_Exercise instructions_: Reproduce exactly the lines starting at the line that contains "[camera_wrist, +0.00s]" and ending at the line that contains "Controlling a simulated". Omit pictures.

_Data section_:
□ □ □
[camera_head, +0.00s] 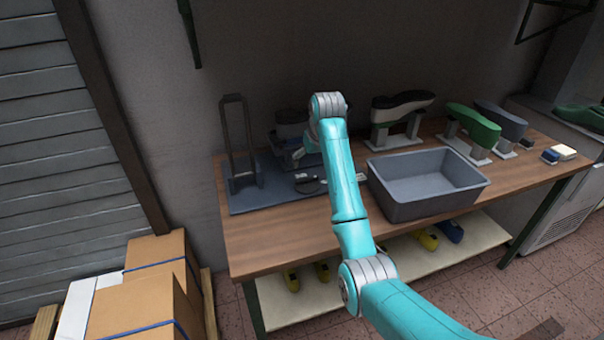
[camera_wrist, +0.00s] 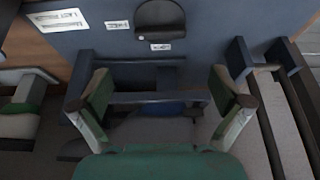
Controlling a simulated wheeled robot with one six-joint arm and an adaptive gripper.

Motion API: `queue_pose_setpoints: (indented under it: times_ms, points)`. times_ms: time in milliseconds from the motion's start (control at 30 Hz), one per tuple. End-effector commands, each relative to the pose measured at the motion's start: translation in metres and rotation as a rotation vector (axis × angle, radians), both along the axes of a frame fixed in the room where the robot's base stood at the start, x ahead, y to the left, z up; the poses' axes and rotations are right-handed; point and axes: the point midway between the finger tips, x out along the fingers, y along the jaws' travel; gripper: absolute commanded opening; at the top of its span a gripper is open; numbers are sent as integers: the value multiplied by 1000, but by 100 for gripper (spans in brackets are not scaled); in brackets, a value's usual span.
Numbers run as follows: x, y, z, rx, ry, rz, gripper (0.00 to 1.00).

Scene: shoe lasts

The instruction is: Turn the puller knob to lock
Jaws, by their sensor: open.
□ □ □
_Finished task_:
[camera_wrist, +0.00s] 
Controlling a simulated wheeled robot with one six-joint arm and an adaptive gripper.

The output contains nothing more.